How does Site FC change our understanding of life at Uronarti? In the first place, it forces us to recognize that the imposing fortress was not alone, was only part of a more complex landscape. No previous work had identified settlements in this particular region, though there are indigenous settlements near other Nubian fortresses, and here we have one that is contemporary with the fort, and large. While we have found only about 25 dry-stone rooms, some as free-standing huts and some grouped in clusters, the aerial photographs from before the Aswan High Dam was built suggest that similar remains once covered a much larger area.
How people lived here was very different from life at the fortress. There was no wall enclosing them, with all the attendant differences not only in protection but also in restriction of movement and vision. No streets controlled traffic. No buildings other than huts that seem to have been used for dwelling were found, nothing of the large storage or administrative character of the fort. Walls were not straight, nor were they brick. Getting water would have been much easier, as would going fishing and keeping animals.
Who lived at Site FC? This is a tricky question.

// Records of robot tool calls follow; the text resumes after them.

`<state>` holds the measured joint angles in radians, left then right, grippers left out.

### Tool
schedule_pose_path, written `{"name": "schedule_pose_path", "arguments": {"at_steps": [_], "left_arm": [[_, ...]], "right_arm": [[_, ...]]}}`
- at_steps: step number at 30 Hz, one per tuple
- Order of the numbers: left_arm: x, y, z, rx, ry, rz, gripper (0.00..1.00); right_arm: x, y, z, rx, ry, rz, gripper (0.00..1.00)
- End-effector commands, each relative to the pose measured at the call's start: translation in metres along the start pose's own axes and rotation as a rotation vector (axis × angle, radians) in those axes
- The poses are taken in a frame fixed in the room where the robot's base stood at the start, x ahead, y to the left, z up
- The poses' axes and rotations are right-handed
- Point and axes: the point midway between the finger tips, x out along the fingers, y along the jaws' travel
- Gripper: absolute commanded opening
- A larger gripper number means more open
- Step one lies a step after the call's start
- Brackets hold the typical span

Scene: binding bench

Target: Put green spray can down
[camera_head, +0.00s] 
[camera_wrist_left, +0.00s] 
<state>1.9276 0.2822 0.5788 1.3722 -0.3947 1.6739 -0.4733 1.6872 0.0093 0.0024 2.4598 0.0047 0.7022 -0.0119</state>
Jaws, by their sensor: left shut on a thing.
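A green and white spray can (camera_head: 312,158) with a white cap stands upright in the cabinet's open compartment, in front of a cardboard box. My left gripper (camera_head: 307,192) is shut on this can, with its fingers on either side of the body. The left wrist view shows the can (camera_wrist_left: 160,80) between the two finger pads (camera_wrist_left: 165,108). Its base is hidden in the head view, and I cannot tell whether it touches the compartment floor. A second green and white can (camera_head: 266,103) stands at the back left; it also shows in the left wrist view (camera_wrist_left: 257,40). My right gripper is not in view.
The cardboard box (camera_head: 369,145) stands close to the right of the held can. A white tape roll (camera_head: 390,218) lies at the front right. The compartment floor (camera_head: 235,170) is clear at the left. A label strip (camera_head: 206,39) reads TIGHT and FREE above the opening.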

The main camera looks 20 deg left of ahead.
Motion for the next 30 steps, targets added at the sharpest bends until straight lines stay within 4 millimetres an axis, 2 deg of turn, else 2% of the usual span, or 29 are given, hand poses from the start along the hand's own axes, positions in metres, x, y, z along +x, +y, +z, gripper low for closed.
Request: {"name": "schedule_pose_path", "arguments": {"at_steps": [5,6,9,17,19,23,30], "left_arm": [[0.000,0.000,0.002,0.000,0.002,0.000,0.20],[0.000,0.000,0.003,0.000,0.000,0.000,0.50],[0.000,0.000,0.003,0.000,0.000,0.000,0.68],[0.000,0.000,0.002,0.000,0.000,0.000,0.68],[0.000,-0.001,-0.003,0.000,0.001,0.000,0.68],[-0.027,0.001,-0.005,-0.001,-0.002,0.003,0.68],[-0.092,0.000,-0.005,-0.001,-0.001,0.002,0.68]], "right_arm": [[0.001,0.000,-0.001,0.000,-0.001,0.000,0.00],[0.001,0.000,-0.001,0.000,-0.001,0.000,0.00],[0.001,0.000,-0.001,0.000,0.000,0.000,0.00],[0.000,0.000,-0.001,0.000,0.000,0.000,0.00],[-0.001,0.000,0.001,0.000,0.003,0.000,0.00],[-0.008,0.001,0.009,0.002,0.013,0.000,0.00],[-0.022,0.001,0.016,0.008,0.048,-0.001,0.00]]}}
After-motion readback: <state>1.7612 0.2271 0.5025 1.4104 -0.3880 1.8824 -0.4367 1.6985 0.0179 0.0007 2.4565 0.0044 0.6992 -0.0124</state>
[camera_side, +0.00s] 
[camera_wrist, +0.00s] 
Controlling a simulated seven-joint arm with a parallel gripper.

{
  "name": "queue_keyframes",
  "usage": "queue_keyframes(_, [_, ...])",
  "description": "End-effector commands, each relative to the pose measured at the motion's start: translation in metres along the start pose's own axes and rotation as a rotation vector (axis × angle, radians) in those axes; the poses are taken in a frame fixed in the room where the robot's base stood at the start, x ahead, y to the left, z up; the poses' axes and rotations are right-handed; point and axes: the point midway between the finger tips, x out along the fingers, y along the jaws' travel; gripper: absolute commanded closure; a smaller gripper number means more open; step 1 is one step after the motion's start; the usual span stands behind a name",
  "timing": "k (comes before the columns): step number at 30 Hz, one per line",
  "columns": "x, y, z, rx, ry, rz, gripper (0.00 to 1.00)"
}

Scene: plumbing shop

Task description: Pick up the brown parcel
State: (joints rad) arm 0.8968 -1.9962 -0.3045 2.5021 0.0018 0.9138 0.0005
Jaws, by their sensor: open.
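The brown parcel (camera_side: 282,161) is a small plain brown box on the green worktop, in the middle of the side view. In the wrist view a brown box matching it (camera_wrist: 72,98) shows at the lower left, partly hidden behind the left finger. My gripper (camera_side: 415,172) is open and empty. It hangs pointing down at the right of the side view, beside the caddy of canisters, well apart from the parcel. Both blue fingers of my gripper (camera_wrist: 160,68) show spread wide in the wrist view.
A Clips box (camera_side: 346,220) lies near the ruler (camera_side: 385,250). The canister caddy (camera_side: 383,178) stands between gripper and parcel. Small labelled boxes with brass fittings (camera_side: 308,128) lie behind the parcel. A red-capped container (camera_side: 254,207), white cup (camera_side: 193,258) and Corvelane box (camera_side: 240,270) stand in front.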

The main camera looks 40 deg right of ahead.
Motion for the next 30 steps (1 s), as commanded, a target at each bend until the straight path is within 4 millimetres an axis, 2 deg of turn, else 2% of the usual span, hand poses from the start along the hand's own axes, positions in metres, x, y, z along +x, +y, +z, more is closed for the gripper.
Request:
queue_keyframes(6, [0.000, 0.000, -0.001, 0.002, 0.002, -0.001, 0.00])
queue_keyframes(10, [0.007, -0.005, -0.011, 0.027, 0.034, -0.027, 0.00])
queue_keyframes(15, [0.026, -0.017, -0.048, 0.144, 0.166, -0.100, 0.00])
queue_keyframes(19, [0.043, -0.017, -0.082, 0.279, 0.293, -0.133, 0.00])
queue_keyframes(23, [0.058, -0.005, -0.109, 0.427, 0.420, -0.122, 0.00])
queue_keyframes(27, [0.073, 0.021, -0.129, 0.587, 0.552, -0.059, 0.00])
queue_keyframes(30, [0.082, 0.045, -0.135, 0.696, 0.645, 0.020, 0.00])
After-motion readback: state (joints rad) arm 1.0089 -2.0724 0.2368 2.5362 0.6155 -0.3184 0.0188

The good old archaeological adage “pots do not equal people” is very relevant here: it reminds us to be wary of assuming that Egyptian pots are necessarily indication of Egyptian people. By the same token we should be wary of assuming we have Nubians just because we have a type of architecture that is “Nubian”. But the ceramics from FC are not isolated pots, they are a complete Egyptian assemblage without any other material. Egyptian ways of cooking and eating are a much better indication of Egyptianness than Egyptian pots alone would be. But then, we are not looking at a round stone hut or two, but a whole settlement that is entirely different in its built character than the indubitably Egyptian settlement in the fortress. Not just ways of building, but expectations of movement and the social relations enabled by the character of a settlement look Nubian. So, who lived here? A population dependent on the fortress in its early phases. A population that we cannot characterize with confidence in simple ethnic terms, fitting for this entangled place.